JOB: Without the pictures, please reproduce only the lines from the one with "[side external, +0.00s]" through the one with "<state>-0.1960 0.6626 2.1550", both included.

** START RECORDS FOR PROCESSING **

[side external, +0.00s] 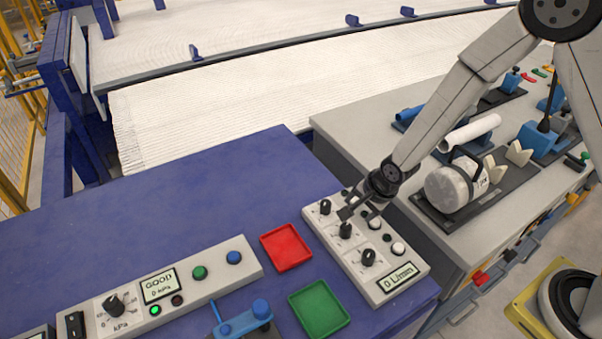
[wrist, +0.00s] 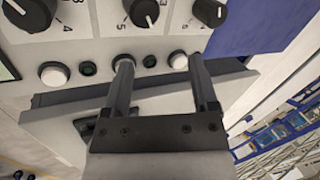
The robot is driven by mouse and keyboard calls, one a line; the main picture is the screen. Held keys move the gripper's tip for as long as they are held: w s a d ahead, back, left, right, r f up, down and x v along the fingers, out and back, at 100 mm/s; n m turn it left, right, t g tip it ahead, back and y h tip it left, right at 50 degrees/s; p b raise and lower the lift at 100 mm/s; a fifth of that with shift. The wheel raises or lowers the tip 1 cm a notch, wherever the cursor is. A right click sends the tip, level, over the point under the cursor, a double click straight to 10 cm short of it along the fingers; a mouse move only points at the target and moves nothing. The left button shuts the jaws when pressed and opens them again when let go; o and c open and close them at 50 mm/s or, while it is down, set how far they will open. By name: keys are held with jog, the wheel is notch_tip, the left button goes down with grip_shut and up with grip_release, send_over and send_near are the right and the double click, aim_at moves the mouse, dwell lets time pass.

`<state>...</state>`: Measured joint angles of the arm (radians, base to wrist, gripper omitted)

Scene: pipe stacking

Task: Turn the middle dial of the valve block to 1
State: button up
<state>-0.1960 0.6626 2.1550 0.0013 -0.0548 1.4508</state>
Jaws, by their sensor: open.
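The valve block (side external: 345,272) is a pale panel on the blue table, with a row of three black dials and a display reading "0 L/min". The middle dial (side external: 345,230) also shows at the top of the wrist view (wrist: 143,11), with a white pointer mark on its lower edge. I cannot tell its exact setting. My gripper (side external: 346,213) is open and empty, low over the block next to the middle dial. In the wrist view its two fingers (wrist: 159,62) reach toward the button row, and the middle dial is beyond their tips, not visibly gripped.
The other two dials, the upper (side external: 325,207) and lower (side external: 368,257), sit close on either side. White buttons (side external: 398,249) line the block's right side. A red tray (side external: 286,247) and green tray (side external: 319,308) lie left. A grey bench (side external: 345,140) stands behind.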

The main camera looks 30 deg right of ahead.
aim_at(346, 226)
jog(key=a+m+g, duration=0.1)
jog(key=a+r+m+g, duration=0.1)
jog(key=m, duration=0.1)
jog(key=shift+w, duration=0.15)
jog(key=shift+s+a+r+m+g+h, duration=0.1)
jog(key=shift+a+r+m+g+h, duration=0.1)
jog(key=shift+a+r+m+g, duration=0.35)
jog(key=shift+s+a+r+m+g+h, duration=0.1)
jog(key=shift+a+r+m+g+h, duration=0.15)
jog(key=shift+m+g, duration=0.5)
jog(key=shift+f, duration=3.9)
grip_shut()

** END RECORDS FOR PROCESSING **
** START RECORDS FOR PROCESSING **

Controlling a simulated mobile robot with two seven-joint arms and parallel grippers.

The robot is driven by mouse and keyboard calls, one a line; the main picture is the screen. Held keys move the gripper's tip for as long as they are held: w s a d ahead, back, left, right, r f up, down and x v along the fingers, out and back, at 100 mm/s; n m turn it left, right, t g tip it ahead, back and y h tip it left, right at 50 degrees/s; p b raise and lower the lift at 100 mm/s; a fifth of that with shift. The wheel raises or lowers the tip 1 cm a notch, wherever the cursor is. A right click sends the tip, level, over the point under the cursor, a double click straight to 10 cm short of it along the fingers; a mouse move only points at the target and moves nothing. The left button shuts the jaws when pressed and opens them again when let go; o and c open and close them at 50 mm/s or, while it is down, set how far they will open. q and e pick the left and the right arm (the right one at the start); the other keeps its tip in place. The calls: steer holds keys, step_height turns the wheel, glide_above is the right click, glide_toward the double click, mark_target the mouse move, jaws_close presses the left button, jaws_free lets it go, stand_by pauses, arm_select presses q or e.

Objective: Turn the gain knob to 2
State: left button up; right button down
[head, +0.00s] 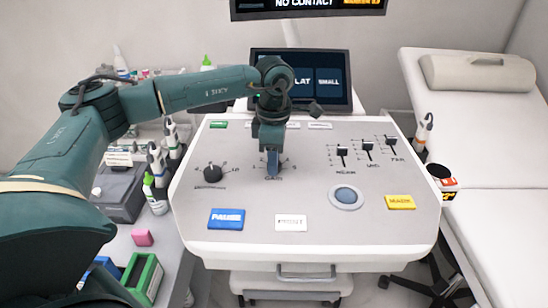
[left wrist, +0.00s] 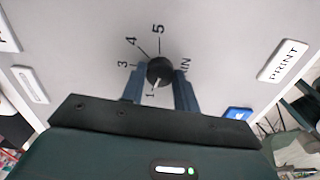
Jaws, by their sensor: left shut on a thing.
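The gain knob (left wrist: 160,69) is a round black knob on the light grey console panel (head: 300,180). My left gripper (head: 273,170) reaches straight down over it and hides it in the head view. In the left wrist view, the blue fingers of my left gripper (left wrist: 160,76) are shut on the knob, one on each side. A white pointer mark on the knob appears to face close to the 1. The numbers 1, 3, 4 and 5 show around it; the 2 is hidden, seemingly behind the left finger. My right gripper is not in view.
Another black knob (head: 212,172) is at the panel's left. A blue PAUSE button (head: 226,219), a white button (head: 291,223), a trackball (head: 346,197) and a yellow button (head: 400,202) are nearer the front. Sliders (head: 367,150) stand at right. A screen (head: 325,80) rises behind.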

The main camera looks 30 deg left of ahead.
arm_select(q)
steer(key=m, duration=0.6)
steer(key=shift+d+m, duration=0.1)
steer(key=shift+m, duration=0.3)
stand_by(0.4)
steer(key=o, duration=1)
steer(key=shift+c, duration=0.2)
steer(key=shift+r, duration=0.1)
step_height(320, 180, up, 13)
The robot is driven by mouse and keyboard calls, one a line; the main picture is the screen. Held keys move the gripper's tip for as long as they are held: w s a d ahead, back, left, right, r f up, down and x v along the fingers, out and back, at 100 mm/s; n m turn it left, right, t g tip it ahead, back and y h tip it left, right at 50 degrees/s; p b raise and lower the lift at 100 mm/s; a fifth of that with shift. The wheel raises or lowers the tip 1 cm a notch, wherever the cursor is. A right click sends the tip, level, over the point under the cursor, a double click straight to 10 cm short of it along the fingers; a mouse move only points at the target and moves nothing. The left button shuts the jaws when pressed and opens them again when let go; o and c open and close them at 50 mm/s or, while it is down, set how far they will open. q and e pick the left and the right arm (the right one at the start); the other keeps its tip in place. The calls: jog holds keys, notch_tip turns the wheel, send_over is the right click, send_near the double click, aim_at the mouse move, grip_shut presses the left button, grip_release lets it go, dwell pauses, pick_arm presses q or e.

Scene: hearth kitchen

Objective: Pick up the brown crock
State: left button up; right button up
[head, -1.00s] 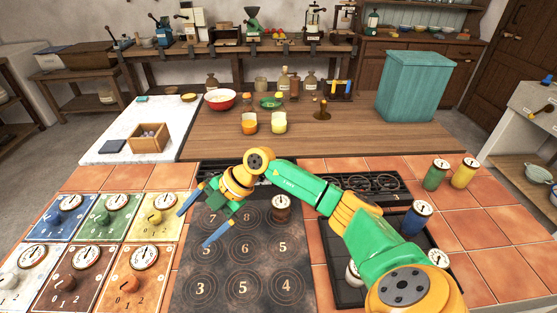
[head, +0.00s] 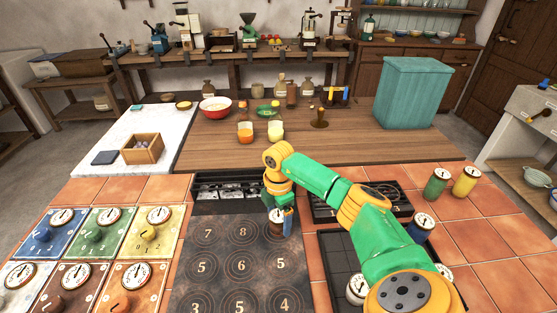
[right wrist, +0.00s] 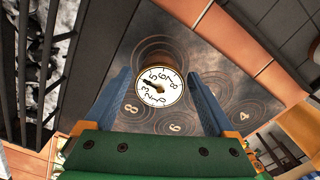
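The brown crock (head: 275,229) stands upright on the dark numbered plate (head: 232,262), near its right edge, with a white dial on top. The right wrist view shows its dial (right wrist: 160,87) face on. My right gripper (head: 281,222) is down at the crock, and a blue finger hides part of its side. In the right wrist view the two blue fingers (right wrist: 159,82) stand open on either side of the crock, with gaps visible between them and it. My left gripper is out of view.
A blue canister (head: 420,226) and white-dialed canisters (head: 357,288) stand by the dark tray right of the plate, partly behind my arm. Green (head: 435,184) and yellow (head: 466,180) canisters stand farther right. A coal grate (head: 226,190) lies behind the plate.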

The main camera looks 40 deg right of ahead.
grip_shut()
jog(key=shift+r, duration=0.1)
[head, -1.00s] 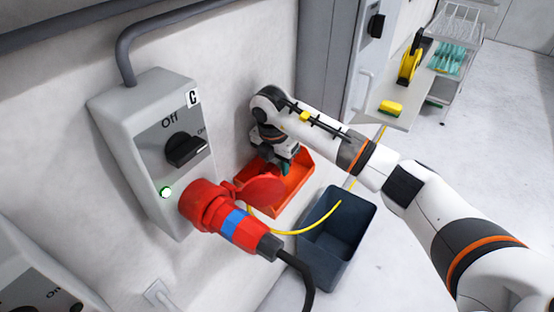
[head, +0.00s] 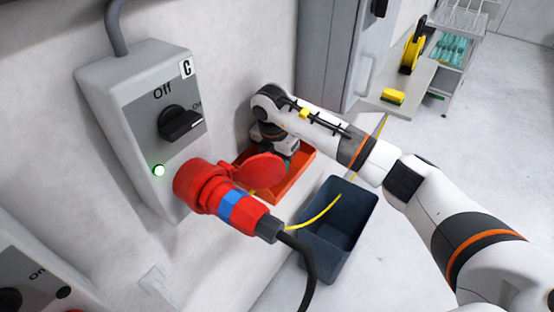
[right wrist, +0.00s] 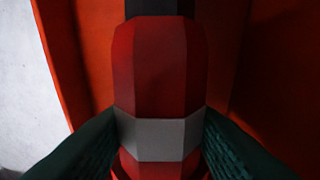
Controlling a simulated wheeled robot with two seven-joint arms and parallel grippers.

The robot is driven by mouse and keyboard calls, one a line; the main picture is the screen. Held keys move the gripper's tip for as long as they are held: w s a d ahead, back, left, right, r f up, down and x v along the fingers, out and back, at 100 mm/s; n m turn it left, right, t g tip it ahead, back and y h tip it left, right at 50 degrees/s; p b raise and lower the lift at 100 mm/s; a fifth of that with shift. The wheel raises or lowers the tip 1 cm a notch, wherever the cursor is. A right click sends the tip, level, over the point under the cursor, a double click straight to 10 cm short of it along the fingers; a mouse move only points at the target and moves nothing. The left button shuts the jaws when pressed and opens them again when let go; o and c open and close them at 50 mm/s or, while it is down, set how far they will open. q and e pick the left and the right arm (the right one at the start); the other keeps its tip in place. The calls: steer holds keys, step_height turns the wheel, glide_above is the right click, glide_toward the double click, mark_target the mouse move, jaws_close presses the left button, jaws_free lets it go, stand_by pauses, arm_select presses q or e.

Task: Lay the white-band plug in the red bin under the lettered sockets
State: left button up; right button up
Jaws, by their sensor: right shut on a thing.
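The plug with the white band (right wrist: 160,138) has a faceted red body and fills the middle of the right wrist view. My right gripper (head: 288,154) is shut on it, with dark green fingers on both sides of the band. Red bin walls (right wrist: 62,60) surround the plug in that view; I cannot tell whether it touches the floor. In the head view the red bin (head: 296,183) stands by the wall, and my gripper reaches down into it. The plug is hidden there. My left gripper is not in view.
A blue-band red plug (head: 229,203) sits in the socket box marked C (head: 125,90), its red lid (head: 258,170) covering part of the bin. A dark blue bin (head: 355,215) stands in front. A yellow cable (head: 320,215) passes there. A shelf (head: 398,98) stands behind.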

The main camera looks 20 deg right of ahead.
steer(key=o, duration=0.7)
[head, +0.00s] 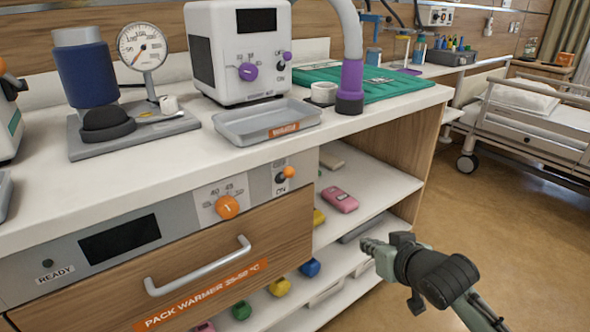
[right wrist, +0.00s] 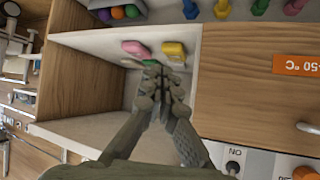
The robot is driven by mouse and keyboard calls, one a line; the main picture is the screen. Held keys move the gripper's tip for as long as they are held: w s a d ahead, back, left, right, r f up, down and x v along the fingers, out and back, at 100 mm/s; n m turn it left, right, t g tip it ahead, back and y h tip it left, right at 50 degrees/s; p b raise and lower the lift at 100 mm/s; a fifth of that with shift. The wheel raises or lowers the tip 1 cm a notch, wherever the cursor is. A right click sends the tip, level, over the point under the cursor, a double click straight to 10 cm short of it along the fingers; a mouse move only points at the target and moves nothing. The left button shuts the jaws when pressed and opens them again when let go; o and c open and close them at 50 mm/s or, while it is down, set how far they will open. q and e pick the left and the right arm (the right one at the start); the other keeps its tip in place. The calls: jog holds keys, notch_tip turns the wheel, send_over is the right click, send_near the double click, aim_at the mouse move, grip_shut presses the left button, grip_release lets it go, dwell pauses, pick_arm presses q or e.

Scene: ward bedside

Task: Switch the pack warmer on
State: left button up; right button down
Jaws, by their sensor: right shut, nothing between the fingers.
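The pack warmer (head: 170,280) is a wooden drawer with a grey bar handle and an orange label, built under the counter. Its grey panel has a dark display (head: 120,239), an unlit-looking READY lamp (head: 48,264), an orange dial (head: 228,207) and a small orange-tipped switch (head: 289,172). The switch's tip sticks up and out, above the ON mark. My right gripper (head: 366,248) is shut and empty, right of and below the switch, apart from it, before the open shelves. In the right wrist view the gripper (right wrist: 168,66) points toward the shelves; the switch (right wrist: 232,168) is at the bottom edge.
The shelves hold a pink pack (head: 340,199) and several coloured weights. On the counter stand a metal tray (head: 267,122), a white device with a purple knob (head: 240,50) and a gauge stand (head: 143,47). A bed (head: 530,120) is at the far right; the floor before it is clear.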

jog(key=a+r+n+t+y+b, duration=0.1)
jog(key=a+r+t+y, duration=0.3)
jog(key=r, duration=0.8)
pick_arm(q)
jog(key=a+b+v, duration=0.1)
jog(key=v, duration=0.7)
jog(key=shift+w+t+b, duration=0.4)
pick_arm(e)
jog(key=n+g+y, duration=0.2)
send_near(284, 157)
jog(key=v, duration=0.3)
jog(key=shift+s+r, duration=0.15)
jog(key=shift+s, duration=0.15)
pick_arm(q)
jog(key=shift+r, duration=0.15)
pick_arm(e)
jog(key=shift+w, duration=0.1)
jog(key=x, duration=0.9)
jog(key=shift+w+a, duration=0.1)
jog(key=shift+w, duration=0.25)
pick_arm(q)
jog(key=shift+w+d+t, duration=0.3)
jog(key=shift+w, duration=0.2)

** END RECORDS FOR PROCESSING **

REPLY:
[side external, +0.00s] 
[wrist, +0.00s] 
The robot is driven by mouse and keyboard calls, one a line; the main picture is the screen. Held keys move the gripper's tip for as long as they are held: w s a d ahead, back, left, right, r f up, down and x v along the fingers, out and back, at 100 mm/s; n m turn it left, right, t g tip it ahead, back and y h tip it left, right at 50 degrees/s; p b raise and lower the lift at 100 mm/s; a fifth of that with shift. The wheel raises or lowers the tip 1 cm a notch, wherever the cursor is. A right click sends the tip, level, over the point under the cursor, a double click straight to 10 cm short of it along the fingers; a mouse move only points at the target and moves nothing. The left button shuts the jaws when pressed and opens them again when let go; o and c open and close them at 50 mm/s or, while it is down, set how far they will open. By name: keys are held with jog, the wheel is notch_tip, the left button goes down with grip_shut and up with grip_release, send_over and send_near are the right and the double click, aim_at moves the mouse, dwell lets time pass.

`<state>...</state>`: Measured joint angles of the arm (radians, base to wrist, gripper omitted)

Scene: pipe stacking

Task: Turn the middle dial of the valve block to 1
State: button up
<state>-0.1960 0.6626 2.1550 0.0013 -0.0548 1.4508</state>

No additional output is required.